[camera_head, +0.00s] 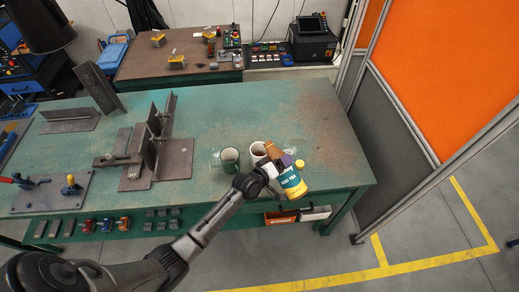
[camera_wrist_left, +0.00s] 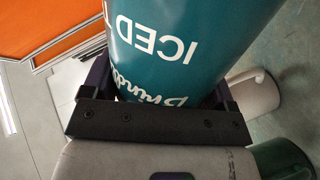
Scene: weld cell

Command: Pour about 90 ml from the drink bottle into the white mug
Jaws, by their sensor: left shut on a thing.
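The drink bottle (camera_head: 290,183) has a teal label and a yellow band; in the left wrist view its teal side (camera_wrist_left: 185,45) shows white lettering reading "ICED". My left gripper (camera_head: 283,166) is shut around the bottle, which is tilted, with a brown part at its upper-left end close to the white mug. The white mug (camera_head: 257,158) stands upright on the green table, just left of the bottle, with something brownish inside. It also shows in the left wrist view (camera_wrist_left: 257,92). I cannot tell whether liquid is flowing. My right gripper is out of view.
A dark green mug (camera_head: 230,162) stands just left of the white mug. A small yellow object (camera_head: 300,163) shows beside the bottle. Steel plates and a fixture (camera_head: 165,158) fill the table's left half. The back right of the green table (camera_head: 300,108) is clear.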

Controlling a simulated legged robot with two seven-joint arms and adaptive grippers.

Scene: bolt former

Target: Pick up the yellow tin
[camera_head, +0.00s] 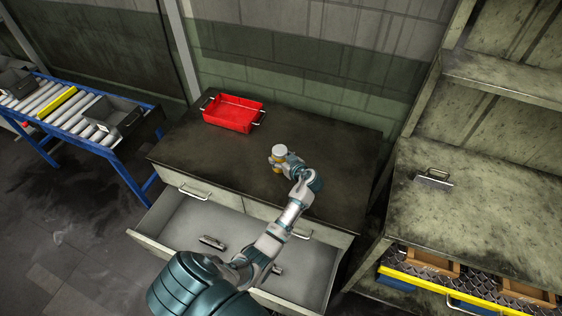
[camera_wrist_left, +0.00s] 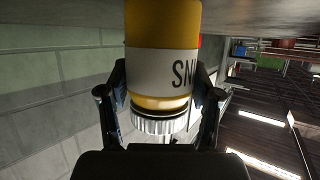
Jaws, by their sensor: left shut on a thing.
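The yellow tin (camera_head: 278,153) has a pale lid and stands on the dark top of the drawer cabinet (camera_head: 335,190). In the left wrist view the tin (camera_wrist_left: 162,30) fills the middle, yellow with a white label band, and its ribbed cap shows at the lower end. My left gripper (camera_head: 283,163) is at the tin, and in the wrist view its fingers (camera_wrist_left: 160,100) are on both sides of it, shut on it. Whether the tin is clear of the cabinet top cannot be told. My right gripper is not in view.
A red tray (camera_head: 234,112) sits at the back left of the cabinet top. An open drawer (camera_head: 180,220) with small metal pieces juts out in front. A roller conveyor (camera_head: 70,110) stands left, and shelving (camera_head: 480,200) stands right. The right part of the top is clear.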

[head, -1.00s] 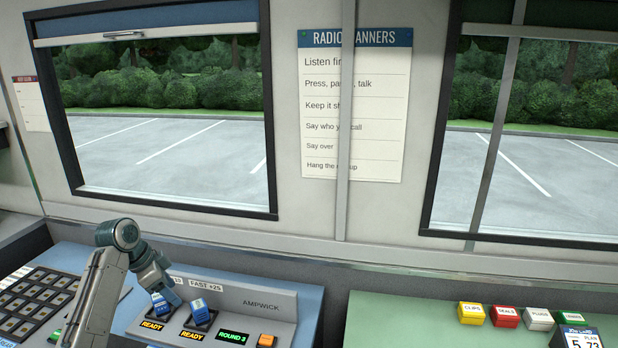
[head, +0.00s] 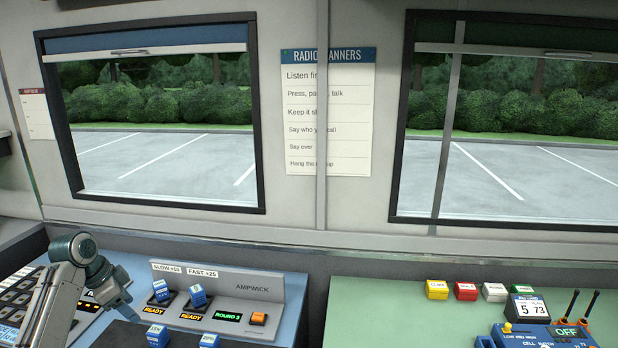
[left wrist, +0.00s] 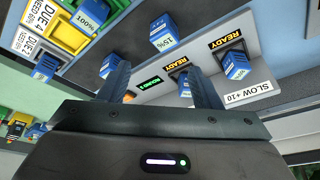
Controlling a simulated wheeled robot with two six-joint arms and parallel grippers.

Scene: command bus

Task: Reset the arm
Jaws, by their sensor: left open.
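My left arm comes in from the left in the head view, bent over the console. Its gripper (head: 125,308) is left of the AMPWICK charger (head: 262,283), apart from the blue battery (head: 163,287) in the slow +10 bay. In the left wrist view the two fingers (left wrist: 160,88) are spread with nothing held between them. A second blue battery (head: 197,294) sits in the fast +25 bay. Both bays have lit READY signs, and a green ROUND 3 display is beside them. My right gripper is not in view.
Loose blue batteries (head: 157,334) stand in front of the charger, one marked 15% (left wrist: 163,30). A dark key panel (head: 12,300) is at the left. On the green counter at right are small coloured boxes (head: 466,291) and a blue radio-like device (head: 545,334).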

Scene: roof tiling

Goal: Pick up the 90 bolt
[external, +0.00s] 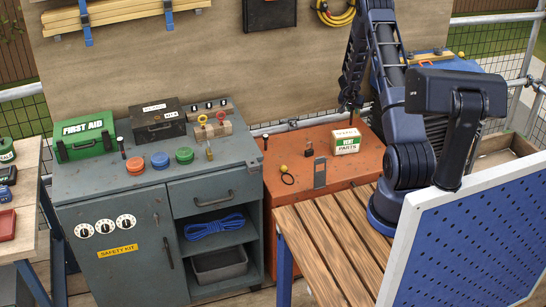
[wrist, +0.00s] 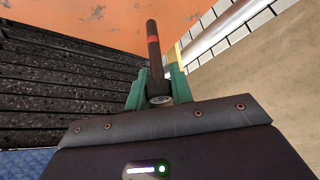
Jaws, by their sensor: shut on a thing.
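In the wrist view, a dark bolt (wrist: 153,45) with a red band on its shank stands up between the green fingers of my gripper (wrist: 157,88). The gripper is shut on the bolt near its head end. No number can be read on it. Another dark bolt (external: 122,148) stands on the grey cabinet (external: 85,181).
The grey cabinet holds a First Aid box (external: 84,138), a dark case (external: 157,119) and coloured discs. The plywood wall (external: 220,62) rises close behind.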

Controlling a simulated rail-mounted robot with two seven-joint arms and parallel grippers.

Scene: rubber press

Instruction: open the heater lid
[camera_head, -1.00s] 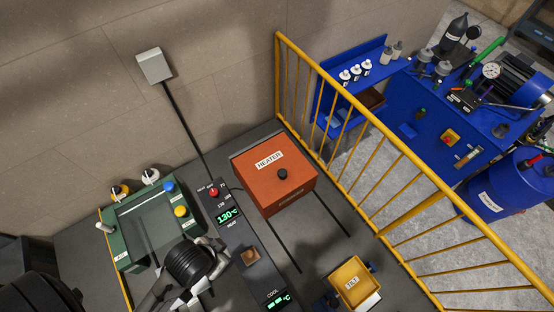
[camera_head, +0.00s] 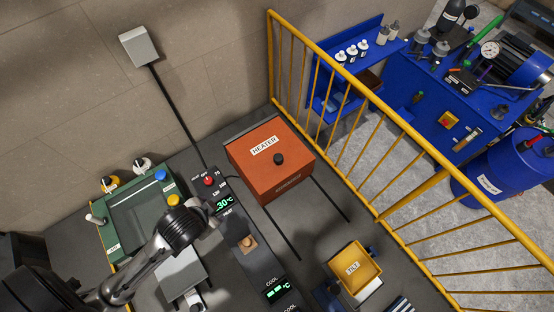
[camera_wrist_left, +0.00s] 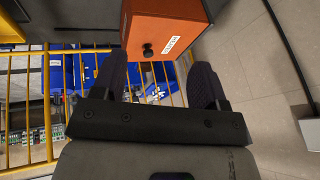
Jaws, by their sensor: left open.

★ ★ ★ ★ ★

Exercise prompt | Repeat all of the data above word for word, minus the pictures.

Output for this task |
[camera_head, +0.00s] 
[camera_wrist_left, +0.00s] 
Scene: weld cell

Command: Pour about 90 ml from the drink bottle into the white mug
Jaws, by their sensor: left shut on a thing.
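The drink bottle (camera_head: 290,183) has a teal label and a yellow band; in the left wrist view its teal side (camera_wrist_left: 185,45) shows white lettering reading "ICED". My left gripper (camera_head: 283,166) is shut around the bottle, which is tilted, with a brown part at its upper-left end close to the white mug. The white mug (camera_head: 257,158) stands upright on the green table, just left of the bottle, with something brownish inside. It also shows in the left wrist view (camera_wrist_left: 257,92). I cannot tell whether liquid is flowing. My right gripper is out of view.
A dark green mug (camera_head: 230,162) stands just left of the white mug. A small yellow object (camera_head: 300,163) shows beside the bottle. Steel plates and a fixture (camera_head: 165,158) fill the table's left half. The back right of the green table (camera_head: 300,108) is clear.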

Controlling a simulated legged robot with two seven-joint arms and adaptive grippers.

Scene: bolt former

Target: Pick up the yellow tin
[camera_head, +0.00s] 
[camera_wrist_left, +0.00s] 
Jaws, by their sensor: left shut on a thing.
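The yellow tin (camera_head: 278,153) has a pale lid and stands on the dark top of the drawer cabinet (camera_head: 335,190). In the left wrist view the tin (camera_wrist_left: 162,30) fills the middle, yellow with a white label band, and its ribbed cap shows at the lower end. My left gripper (camera_head: 283,163) is at the tin, and in the wrist view its fingers (camera_wrist_left: 160,100) are on both sides of it, shut on it. Whether the tin is clear of the cabinet top cannot be told. My right gripper is not in view.
A red tray (camera_head: 234,112) sits at the back left of the cabinet top. An open drawer (camera_head: 180,220) with small metal pieces juts out in front. A roller conveyor (camera_head: 70,110) stands left, and shelving (camera_head: 480,200) stands right. The right part of the top is clear.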

[head, -1.00s] 
[head, +0.00s] 
[left wrist, +0.00s] 
Controlling a simulated wheeled robot with two six-joint arms and parallel grippers.

Scene: command bus

Task: Reset the arm
Jaws, by their sensor: left open.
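My left arm comes in from the left in the head view, bent over the console. Its gripper (head: 125,308) is left of the AMPWICK charger (head: 262,283), apart from the blue battery (head: 163,287) in the slow +10 bay. In the left wrist view the two fingers (left wrist: 160,88) are spread with nothing held between them. A second blue battery (head: 197,294) sits in the fast +25 bay. Both bays have lit READY signs, and a green ROUND 3 display is beside them. My right gripper is not in view.
Loose blue batteries (head: 157,334) stand in front of the charger, one marked 15% (left wrist: 163,30). A dark key panel (head: 12,300) is at the left. On the green counter at right are small coloured boxes (head: 466,291) and a blue radio-like device (head: 545,334).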

Scene: roof tiling

Goal: Pick up the 90 bolt
[external, +0.00s] 
[wrist, +0.00s] 
Jaws, by their sensor: shut on a thing.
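In the wrist view, a dark bolt (wrist: 153,45) with a red band on its shank stands up between the green fingers of my gripper (wrist: 157,88). The gripper is shut on the bolt near its head end. No number can be read on it. Another dark bolt (external: 122,148) stands on the grey cabinet (external: 85,181).
The grey cabinet holds a First Aid box (external: 84,138), a dark case (external: 157,119) and coloured discs. The plywood wall (external: 220,62) rises close behind.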

Controlling a simulated rail-mounted robot with two seven-joint arms and parallel grippers.

Scene: rubber press

Instruction: open the heater lid
[camera_head, -1.00s] 
[camera_head, +0.00s] 
[camera_wrist_left, +0.00s] 
Jaws, by their sensor: left open.

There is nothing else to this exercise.